Grad student Michael Dickinson recounts his persistent efforts to restore free speech at Virginia Commonwealth University.
In the fall of 2005 an exhibit sponsored by People for the Ethical Treatment of Animals (PETA) caused a major controversy when it came to Virginia Commonwealth University as part of a nationwide, 28-campus tour. Photographs depicted animals being used for experimental and testing purposes or slaughtered for their skins. Other images drew a correlation between animal abuse and the physical and emotional suffering endured by slaves and Native Americans during the early history of this country.

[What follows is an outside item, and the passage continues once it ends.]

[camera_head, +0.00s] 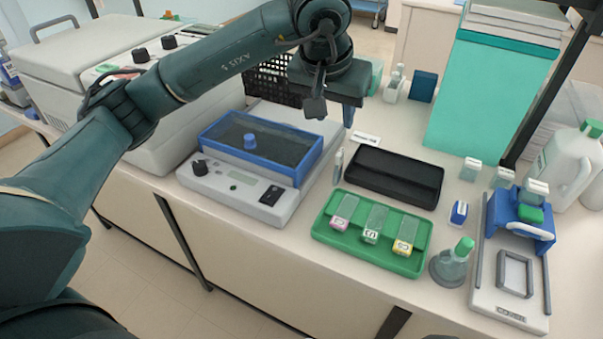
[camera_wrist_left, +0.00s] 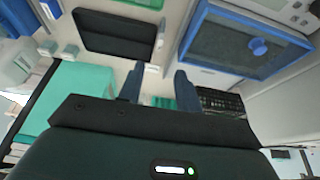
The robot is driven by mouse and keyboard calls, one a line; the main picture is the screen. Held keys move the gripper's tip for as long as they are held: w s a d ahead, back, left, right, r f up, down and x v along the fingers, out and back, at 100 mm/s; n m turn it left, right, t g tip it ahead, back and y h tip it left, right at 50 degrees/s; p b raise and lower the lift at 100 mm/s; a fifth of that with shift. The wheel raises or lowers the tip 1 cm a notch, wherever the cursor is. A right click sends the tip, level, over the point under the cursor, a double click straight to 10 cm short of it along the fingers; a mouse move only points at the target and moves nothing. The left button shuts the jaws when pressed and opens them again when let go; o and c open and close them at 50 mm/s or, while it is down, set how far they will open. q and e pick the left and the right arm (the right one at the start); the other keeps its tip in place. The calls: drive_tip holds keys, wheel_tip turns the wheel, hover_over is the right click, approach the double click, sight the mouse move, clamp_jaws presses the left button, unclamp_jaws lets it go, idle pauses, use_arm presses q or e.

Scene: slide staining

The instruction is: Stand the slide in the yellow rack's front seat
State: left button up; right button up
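Three glass slides lie in a green tray (camera_head: 322,235): one with a pink label end (camera_head: 344,212), one with a green label end (camera_head: 375,222) and one with a yellow label end (camera_head: 406,234). I cannot make out a yellow rack in either view. The green tray's edge (camera_wrist_left: 140,3) shows at the top of that view. My right gripper is not in view.
A grey device with a blue-framed lid (camera_head: 262,142) stands left of the green tray. A black tray (camera_head: 395,176) lies behind it. A black basket (camera_head: 268,80) is farther back.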

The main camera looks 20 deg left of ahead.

Uptight students were enraged.
While PETA’s artistic comparison may have been offensive to a select group, the Student Government Association (SGA) felt it was offensive to all 30,000 VCU students and wasted no time publicly condemning PETA. A statement was issued, approved by the Student Senate, calling the animal activists’ presentation “insensitive, morally reprehensible and wrong.”
That edict was an assault on free speech, and the ripple effect has been staggering. Most noteworthy, The Commonwealth Times has stopped publishing political satire altogether, afraid of offending virtually anyone, especially politicians.

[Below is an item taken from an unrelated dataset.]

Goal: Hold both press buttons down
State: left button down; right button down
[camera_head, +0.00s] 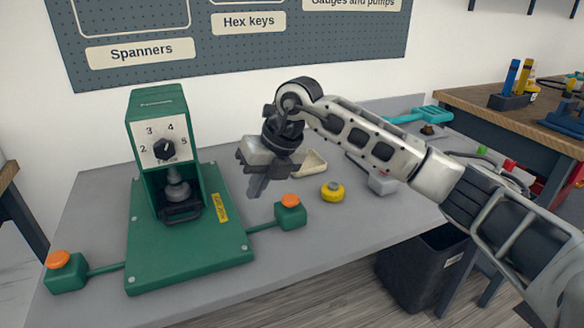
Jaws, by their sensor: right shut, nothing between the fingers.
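A green press (158,125) with a numbered dial stands on the grey bench. Two green button boxes are joined to its base by arms. The left press button (58,259) is an orange cap on the box at the bench's front left. The right press button (290,200) is an orange cap on the box right of the press. My right gripper (257,190) is shut and empty. It hangs in the air, in the picture a little left of and above the right button, apart from it. Nothing touches either button. My left gripper is not in view.
A yellow round object (332,191) lies right of the right button. A cream tray (311,164) is partly hidden behind my right gripper. A teal tool (421,115) lies at the back right. A dark bin (415,272) stands below the bench's right edge.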

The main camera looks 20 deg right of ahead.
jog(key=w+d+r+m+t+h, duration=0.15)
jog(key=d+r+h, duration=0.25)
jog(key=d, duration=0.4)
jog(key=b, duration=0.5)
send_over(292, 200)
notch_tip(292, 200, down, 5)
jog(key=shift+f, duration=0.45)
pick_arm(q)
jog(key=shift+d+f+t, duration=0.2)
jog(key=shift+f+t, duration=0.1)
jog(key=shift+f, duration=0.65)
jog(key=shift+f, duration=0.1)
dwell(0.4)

How could this happen at an American university, a supposed bastion of free speech? It happened because The Commonwealth Times is controlled by the SGA, whose 200 student members can be viewed like the Mafia. The SGA manages the draconian Student Activity Fee (approximately $200 per student), which is incorporated into tuition costs and earmarked for various campus organizations, including the media. In simple terms, The Commonwealth Times has no public accountability.
I wrote well-structured letters and editorials—some in the mode of HUSTLER’s own Asshole of the Month column—and sent them to the paper. I dealt with social issues, focusing on politicians. The Times’ editors were particularly offended at a joke I made about Virginia Attorney General Bob McDonnell—not only a big Pat Robertson supporter, but also a public figure who can be openly criticized in the form of editorial satire. The newspaper would not publish my missives, I was told, because they did not like what I was saying.
When I persevered, I was ignored—denied my right to exercise free and protected speech. School administrators told me that policies involving The Commonwealth Times were “student matters” and that they had no authority over them.
I filed a complaint with the Student Media Organization. I soon found this to be another fruitless endeavor. The SMO simply forwarded my complaint to the Student Media Commission, basically another name for SMO’s leaders. Sounds like the cronyism rampant in the Bush Administration, right? I quickly realized there was no hope of having my dispute addressed. Alas, none of my writings were published in The Commonwealth Times at that juncture.
But I wasn’t finished fighting for the right to tell people what they may not want to hear. When Commonwealth Times officials publicly told me to “shut the fuck up,” I went to war.
To initiate change, the student body had to become galvanized. I knew this could be a tough task in the conservative South, where young people are vastly undereducated when it comes to Constitutionally guaranteed rights. Still, I dug in.
At first only a few students joined the fight for free speech, because most knew nothing about the First Amendment. So I went radical. I announced to whomever would listen that free speech still exists! I contacted the Free Speech Coalition and received permission to open the organization’s first-ever student chapter—the Free Speech Foundation.
Since then, VCU has experienced a free speech revolution. Students have shown support for us, even in the face of opposition. (Unfortunately, some advocates have been intimidated and threatened.) While just three students showed up for the first FSF meeting, more than 60 attend regular gatherings these days. Campus rallies and information tables at community events have proven to be very popular.
Earlier this year I took my activism to the next level, running for office on a platform of “Free Speech and Student Media Reform.” I received 430 votes—enough to earn a seat on the same Student Senate that had condemned PETA and attacked the First Amendment!
Virginia has always been famous for Patrick Henry’s call, “Give me liberty or give me death.” As a fellow Virginian, I can now proudly proclaim that free speech still reigns in my home state and America…and that I’m still alive.
Michael Dickinson is pursuing a doctoral degree in public policy and administration at Richmond’s Virginia Commonwealth University. He became interested in First Amendment struggles as a high school freshman after reading an article about Larry Flynt.